That's interesting, because as *I* understand it, that is exactly what
PostgreSQL is doing
Again, I looked at the 9.4.4 code, but it is doing something fancier and
I imagine 9.5 will too. First, it's computing strxfrm for a range of
keys, and if the strxfrm transformations of the minimum and maximum keys
agree in the first B bytes, it discards the length-B prefix of all the
strxfrm transformations.

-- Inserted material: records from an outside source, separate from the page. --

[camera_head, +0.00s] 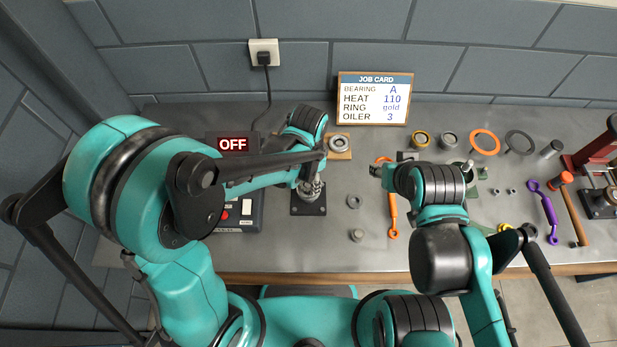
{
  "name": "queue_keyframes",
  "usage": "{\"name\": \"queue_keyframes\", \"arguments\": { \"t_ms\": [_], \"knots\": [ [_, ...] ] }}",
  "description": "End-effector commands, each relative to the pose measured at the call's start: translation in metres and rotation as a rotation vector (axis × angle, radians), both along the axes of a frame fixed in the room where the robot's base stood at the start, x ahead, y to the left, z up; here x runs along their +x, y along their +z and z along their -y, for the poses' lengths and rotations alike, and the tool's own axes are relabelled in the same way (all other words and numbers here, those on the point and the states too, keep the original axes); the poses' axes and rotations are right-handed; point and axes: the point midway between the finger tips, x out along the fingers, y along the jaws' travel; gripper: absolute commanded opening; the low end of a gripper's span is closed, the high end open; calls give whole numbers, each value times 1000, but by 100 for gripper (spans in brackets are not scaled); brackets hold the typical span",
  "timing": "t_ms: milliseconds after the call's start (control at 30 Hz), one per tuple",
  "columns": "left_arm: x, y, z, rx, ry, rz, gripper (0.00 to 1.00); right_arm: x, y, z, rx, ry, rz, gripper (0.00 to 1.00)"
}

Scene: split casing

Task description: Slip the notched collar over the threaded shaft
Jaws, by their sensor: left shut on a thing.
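The threaded shaft seems to stand on a dark square base plate (309,209) left of the bench's middle. Its upper part is hidden by my left gripper and a grey metal piece (312,190). My left gripper (312,180) is directly over the base plate, pointing down and shut on a thing. That thing is mostly covered, and I cannot tell if it is the notched collar or how it sits on the shaft. A small grey ring (354,201) lies to the right of the plate. My right gripper (378,171) is further right, partly hidden by its own arm; its jaws are unclear.
A control box (245,212) with a red button stands left of the plate, near an OFF display (233,145). An orange spanner (393,217) and a small grey cylinder (356,235) lie nearby. A wooden block (340,154) is behind. Rings, tools and a red press (597,150) fill the right.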

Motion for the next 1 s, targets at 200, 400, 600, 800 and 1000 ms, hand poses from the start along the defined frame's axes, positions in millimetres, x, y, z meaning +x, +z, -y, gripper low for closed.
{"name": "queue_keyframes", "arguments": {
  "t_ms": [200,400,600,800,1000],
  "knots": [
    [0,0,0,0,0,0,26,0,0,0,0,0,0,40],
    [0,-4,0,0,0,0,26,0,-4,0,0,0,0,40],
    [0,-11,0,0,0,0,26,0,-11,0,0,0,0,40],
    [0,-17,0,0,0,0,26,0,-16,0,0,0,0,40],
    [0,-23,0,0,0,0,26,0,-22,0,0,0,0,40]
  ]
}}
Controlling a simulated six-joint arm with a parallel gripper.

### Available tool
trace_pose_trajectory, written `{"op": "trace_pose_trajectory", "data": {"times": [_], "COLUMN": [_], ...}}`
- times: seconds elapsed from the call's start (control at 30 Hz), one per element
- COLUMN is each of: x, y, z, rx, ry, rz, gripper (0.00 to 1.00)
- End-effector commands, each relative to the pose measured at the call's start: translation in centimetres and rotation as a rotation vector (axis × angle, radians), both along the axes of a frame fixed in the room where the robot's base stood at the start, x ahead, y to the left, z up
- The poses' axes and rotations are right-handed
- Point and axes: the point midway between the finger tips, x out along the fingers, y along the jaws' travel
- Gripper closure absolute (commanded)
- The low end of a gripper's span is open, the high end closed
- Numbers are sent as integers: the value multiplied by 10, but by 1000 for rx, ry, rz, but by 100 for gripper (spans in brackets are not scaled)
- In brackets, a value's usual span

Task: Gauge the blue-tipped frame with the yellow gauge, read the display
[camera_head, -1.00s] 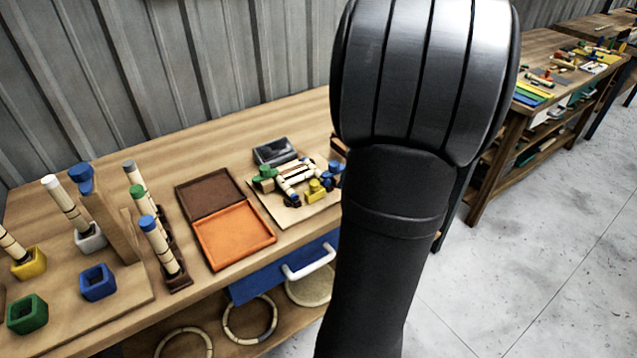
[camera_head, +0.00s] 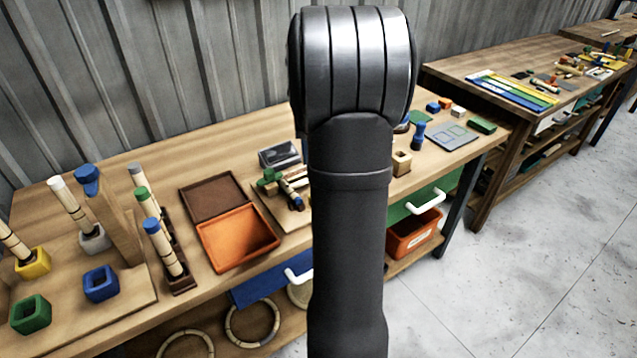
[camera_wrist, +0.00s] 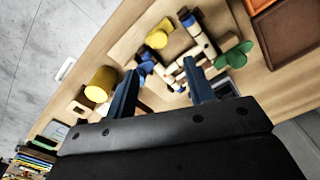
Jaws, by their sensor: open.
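In the wrist view my gripper (camera_wrist: 160,70) is open. Its two dark blue fingers reach over an assembly of pale rattan pieces (camera_wrist: 172,68), with nothing clearly held between them. Blue parts (camera_wrist: 145,65) and a green part (camera_wrist: 233,55) adjoin the assembly. A yellow block (camera_wrist: 160,34) lies beyond it. A larger yellow cylinder (camera_wrist: 102,84) stands left of the left finger. I cannot tell which yellow piece is the gauge. In the head view my arm hides the gripper and most of the assembly; its green end (camera_head: 270,177) shows. No readable display shows.
An orange tray (camera_head: 238,238) and brown tray (camera_head: 213,197) lie left of the assembly. A dark box (camera_head: 280,153) stands behind it. Upright rattan sticks, one blue-tipped (camera_head: 160,240), and coloured sockets (camera_head: 101,284) fill the left. A wooden block (camera_head: 402,163) and small parts stand right.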

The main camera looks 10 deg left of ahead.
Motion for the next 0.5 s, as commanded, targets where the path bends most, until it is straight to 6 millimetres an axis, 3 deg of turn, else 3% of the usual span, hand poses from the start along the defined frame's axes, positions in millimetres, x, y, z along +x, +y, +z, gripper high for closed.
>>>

Second, the code looks at the individual bytes
of the strxfrm output, and if they're all (say) in the range 'A' through
'Z' it compresses each of them to ~4.7bits (log base 2 of 26).
PostgreSQL can do fun stuff like that because it uses floating-point
comparators.
they apparently got burnt a time or two by some C
libraries reporting strings as strcoll-identical when they aren't
byte-identical).
As I understand it POSIX allows this behavior, i.e., strcoll is allowed
to return 0 even when its arguments are not byte-for-byte identical. I
observed this behavior in glibc with this program:
#include <locale.h>
#include <string.h>
#include <stdio.h>
int
main (void)
{
if (! setlocale (LC_ALL, "en_US.UTF-8"))
perror ("setlocale");
return strcoll("\xc9\xa2", "\xc9\xac") == 0;
}
On my Fedora host this silently exits with status 1. Although this is
arguably a bug, I don't see where it violates POSIX.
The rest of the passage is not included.